Sunday, November 04, 2007

Political Parties

The following is a comment to a post at The Belgravia Dispatch about the Mukasey nomination. Bruce Moomaw commented in response to an exchange between two other commenters which a) said that the constitution was formed with the impression that political parties would not exist, followed by a comment that asked b) did such parties not form in any case almost immediately?

Emphasis, where it exists below, has been added by me.

Posted by: Bruce Moomaw, November 3, 2007

Yes indeed [political parties did form] -- about a week after the new government was up and running. It startled and alarmed the hell out of them, but they quickly realized there was little they could do about it -- despite the fact that they had previously written interminably about how the formation of political parties was an extremely dangerous and destructive trend in any democracy.

And, unfortunately, a great many of the "defenses against tyranny" that they wrote into the Constitution were based entirely on the assumption that political parties would not exist -- and became partially or wholly useless when they did. For instance, the Framers assumed that it would be very easy to get 2/3 of the Senate together to impeach and remove an overbearing President from office -- because he would have no party allies in the Senate to block such a move. When George Mason objected to giving the President unlimited pardoning power on the grounds that he might use it to cover up his own crimes by pardoning crooked underlings, Madison replied that the Senate would surely immediately impeach and remove any President who acted in such a suspicious manner. Surprise, James!

In fact, that mistake of theirs came within a hair of destroying the US twice in its first two decades -- once when the Presidential election system jammed up in 1800 because it had been designed on the assumption that parties would not exist (we were within three days of Inauguration Day, and a civil war, when Adams finally decided to compromise and allow Jefferson) to be officially selected); and once because the Framers had actually assumed that the Nonpartisan Congress would be the final arbiter of the constitutionality or unconstitutionality of laws -- they created the Supreme Court literally as a minor afterthought during the last few days of the Convention. Naturally, after the partisanship of Congress threatened disaster on this front, the acceptance of the "Marbury vs. Madison" decision making the Court the final arbiter of constitutionality instead was necessary, as the final emergency software patch to make the US system of government work (sort of) until now.

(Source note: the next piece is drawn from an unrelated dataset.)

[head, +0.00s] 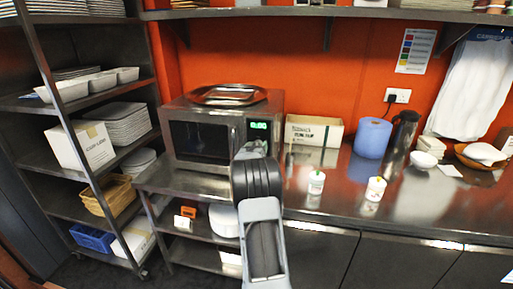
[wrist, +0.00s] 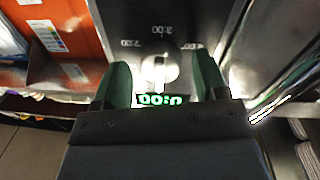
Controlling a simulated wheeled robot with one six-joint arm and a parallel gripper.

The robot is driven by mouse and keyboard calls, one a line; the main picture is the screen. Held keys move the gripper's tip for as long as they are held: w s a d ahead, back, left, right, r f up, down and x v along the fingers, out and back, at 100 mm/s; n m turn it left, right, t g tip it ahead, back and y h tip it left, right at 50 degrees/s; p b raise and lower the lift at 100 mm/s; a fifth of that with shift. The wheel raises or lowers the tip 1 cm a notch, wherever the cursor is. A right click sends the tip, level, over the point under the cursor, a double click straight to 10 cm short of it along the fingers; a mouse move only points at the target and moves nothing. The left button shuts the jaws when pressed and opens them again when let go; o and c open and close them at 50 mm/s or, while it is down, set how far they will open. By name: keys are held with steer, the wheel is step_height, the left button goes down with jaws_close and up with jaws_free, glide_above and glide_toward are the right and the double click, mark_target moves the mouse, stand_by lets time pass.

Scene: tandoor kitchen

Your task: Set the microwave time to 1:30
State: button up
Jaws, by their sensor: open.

But a great deal of our supposed Success Due To The Brilliance of Our Constitution has really just been due to long-time non-legal, informal consensus by the political parties on the limits of their behavior -- and since Bush's entry into the White House, that consensus has been starting to unravel. (I've always suspected that a lot of this was due to the advice of Newt Gingrich -- who, as a political scientist, must know all the weak points in the Constitution that can allow one party to seize semi-dictatorial power -- but I admit that I have no direct evidence of this.) Consider, for instance, the possible ultimate consequences of allowing the Attorney General to be the President's wholly controllable poodle dog (especially when the majority in Congress is also on his side). Or that sinister little clause in Article 3, Section 2 allowing Congress to strip the Supreme Court of its power to review the constitutionality of any law (with a few specialized exceptions) whenever it chooses -- a potential stick of dynamite planted right in the foundations of American democracy, which I believe no one had ever utilized in US history UNTIL the GOP Congress used it to strip detainees of their right to launch civil suits.